The aspiring geopark must have tourism infrastructure with quality geologically themed programs in place for visitors as well as educational programming in schools and communities and conservation measures. It must work with its partners and show benefits for the community and businesses and it should have a means to assess its quality and impact.
There are financial expectations both pre and post designation. The aspiring geopark is responsible for the costs of the CNCG evaluation, including a site visit, and then for the UNESCO evaluation. UNESCO evaluators will visit for several days, and will most likely come from geoparks in other parts of the world.
Attending one of the international, or regional meetings during your application process is a good idea to understand the network, its goals and community.
Once you become a UNESCO Global Geopark
Once you become a UNESCO Global Geopark the work continues. Networking is an expectation of your geopark and part of the revalidation process. Attending and participating in international meeting every two years and networking with other geoparks is a requirement. Meetings are only one form of networking, you will also be expected to partner and work collaboratively with other geoparks.
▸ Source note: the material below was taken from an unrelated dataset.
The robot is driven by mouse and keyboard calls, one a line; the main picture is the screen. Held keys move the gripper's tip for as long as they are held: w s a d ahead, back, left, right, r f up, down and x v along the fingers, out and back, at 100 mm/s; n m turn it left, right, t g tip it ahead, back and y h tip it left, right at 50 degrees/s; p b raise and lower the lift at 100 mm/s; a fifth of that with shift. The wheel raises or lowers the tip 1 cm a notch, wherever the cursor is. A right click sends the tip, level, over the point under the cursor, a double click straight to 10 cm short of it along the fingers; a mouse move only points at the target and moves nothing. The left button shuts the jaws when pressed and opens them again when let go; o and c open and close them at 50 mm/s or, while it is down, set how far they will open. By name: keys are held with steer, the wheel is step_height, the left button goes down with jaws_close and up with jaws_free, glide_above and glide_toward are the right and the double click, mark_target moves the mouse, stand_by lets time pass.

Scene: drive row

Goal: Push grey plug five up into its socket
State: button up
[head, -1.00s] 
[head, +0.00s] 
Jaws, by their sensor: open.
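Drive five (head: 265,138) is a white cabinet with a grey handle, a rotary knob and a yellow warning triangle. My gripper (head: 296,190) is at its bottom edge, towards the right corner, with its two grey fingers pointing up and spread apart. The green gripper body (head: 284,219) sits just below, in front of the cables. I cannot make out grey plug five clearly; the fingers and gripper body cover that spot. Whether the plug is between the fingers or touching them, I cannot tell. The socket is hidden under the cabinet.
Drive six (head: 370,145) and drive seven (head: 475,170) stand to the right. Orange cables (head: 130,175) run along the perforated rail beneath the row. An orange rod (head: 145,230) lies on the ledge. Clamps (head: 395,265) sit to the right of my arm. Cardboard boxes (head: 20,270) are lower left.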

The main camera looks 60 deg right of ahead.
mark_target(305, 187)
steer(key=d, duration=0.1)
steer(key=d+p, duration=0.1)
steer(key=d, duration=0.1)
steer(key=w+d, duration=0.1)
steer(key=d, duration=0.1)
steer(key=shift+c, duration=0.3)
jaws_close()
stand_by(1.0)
Revalidation (every four years)
Geopark designation is not forever. UNESCO Global Geoparks are reviewed and revalidated every four years. Revalidations are as rigorous as the initial evaluation process. Revalidations are executed by UNESCO and you are responsible for the costs of theevaluators who will visit for several days and come from geoparks in other parts of the world. Revalidation visits can result in being awarded a ‘Green Card’ (everything is okay for the most part), a ‘Yellow Card’ (there are some serious deficiencies to be addressed), or a ‘Red Card’ (you no longer meet the obligations of a UNESCO Global Geopark) and are removed from the Network.